We believe that Committee members were correct to raise the issue of transition services for blind youth. The handoff from the special education system for blind children to the VR system is a critical one. In several states, that transition starts at age fourteen but not here. We must find a way to transition our blind youth much more effectively. Long term this leads to higher rates of success in placing younger blind people into employment and less time spent as clients of VR.


Some questions that we suggest you might consider are:

o What is the best structure through which to deliver vocational rehabilitation services to the blind in Colorado: through a separate agency reporting directly to the Governor; through a separate agency reporting directly to the Executive Director of CDLE; or through a separate unit within DVR with its own staff and identifiable budget?
o How many vocational rehabilitation counselors are there in total working for Colorado DVR?
o How many of these counselors have blind or visually impaired clients on their caseload - a viewed through a snapshot of one day or some period of time?
o How many of DVR's Counselors have caseloads specifically dedicated to serving blind or visually impaired clients?
o How many caseloads are comprised of 50 percent or more, blind and visually impaired clients?
o How many counselors are serving blind and visually impaired clients whose caseloads are under 50 percent blind/visually impaired cases?
o Of these latter caseloads, what is the average on the snapshot day of blind and visually impaired persons per caseload?
o Are there supervisors to whom counselors serving blind and visually impaired counselors report? For caseloads of 50 percent or more blind cases, or dedicated caseloads?
o How many management staff are dedicated to coordinating services and counselors serving blind and visually impaired caseloads?
o What specific training is there for working with blind and visually impaired clients and what resources exist?
o What new innovative services can be attempted to turn the blind and low vision of this state into tax payers rather than the recipient of tax dollars?
o How can we promote greater opportunity for blind persons to establish and own their own businesses: though tax credits; low cost loans; more specialized training?
o How can we better coordinate services for blind veterans and maximize opportunities for those who have been blinded in service to their country?
o How can we integrate services for blind seniors leading to greater independence and the ability to return to the workforce if desired? Should services for older individuals who are blind remain within CDHS or transfer also to CDLE?
o Are we maximizing opportunities for blind Coloradans in the state’s Randolph-Sheppard Program also known as the Business Enterprises Program?
o What can we do to augment transition services for blind youth leaving the secondary education system transitioning into vocational rehabilitation? Should we lower the age at which VR serves blind youth to fourteen as several other states have done?
o How can we augment placement of blind VR clients into competitive employment? What new innovative approaches and strategies exist?
o How do we provide the most meaningful and effective access technology to blind persons and how can we work with employers to create environments where that technology can be best put to use?
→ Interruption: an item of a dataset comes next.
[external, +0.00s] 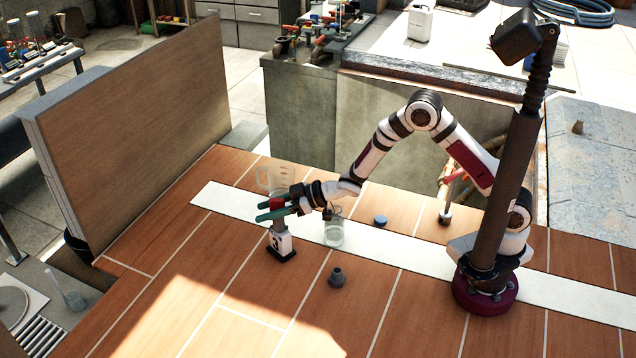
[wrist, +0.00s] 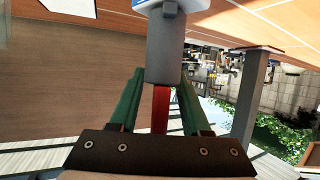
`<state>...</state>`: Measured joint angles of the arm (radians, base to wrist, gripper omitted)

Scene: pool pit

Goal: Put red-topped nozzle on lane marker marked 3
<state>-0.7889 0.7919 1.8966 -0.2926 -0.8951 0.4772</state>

Certainly there are other questions that should be asked, and the Committee process will undoubtedly unearth these. However, we feel the above is a good place to start.
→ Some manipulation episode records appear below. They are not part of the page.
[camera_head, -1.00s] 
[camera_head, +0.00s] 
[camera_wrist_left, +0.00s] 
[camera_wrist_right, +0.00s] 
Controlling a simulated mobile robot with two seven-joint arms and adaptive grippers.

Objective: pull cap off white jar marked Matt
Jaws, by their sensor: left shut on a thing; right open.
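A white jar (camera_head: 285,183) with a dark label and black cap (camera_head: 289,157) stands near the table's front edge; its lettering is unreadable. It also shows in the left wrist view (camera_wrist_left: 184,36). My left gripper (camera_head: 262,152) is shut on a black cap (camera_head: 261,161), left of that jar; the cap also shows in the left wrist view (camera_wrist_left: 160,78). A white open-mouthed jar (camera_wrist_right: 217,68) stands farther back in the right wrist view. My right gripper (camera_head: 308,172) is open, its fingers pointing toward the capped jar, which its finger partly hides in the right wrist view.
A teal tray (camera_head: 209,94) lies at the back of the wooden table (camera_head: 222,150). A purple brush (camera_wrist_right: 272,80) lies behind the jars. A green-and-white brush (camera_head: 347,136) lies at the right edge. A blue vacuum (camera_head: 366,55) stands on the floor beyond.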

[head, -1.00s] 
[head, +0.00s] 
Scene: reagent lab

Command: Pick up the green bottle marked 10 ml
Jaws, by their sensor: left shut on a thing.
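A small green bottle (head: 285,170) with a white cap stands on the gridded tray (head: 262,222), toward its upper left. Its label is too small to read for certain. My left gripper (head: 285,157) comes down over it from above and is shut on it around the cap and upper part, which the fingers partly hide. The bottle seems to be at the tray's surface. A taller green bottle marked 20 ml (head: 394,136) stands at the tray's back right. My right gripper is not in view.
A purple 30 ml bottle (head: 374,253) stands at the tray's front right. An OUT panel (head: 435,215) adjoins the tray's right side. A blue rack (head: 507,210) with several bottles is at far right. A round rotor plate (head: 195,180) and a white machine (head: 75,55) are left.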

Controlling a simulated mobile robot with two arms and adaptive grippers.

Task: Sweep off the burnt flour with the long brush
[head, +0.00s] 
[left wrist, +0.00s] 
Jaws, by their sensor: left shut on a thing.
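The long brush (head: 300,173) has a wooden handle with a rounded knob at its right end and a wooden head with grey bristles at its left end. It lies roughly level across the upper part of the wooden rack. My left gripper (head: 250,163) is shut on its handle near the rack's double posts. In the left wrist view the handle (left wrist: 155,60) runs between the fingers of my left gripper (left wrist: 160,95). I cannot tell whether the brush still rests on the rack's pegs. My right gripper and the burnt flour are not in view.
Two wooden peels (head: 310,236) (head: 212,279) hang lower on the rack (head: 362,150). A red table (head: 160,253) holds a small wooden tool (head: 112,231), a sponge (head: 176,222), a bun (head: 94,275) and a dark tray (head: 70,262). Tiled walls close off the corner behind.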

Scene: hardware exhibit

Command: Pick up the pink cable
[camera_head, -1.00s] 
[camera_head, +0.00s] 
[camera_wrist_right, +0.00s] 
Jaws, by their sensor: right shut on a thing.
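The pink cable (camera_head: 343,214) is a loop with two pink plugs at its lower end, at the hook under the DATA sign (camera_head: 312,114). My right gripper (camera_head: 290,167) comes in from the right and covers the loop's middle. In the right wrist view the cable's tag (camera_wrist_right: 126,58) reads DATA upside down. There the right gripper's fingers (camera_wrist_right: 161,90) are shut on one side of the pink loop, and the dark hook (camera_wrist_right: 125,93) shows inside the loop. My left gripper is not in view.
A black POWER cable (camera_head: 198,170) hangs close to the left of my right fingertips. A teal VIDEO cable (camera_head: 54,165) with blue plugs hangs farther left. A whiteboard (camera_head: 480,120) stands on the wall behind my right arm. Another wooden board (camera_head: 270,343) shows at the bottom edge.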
Finally, I want to thank this Committee for an historic opportunity to tackle the barriers faced by the blind. We are emerging from a very difficult period for vocational rehabilitation services in our state. However, as often is true, periods of great struggle provide opportunity for meaningful change. Let us seize this moment and fashion programs for the blind which all the world will wish to replicate! We look forward to working with you on this exciting project and stand ready to provide whatever assistance we can.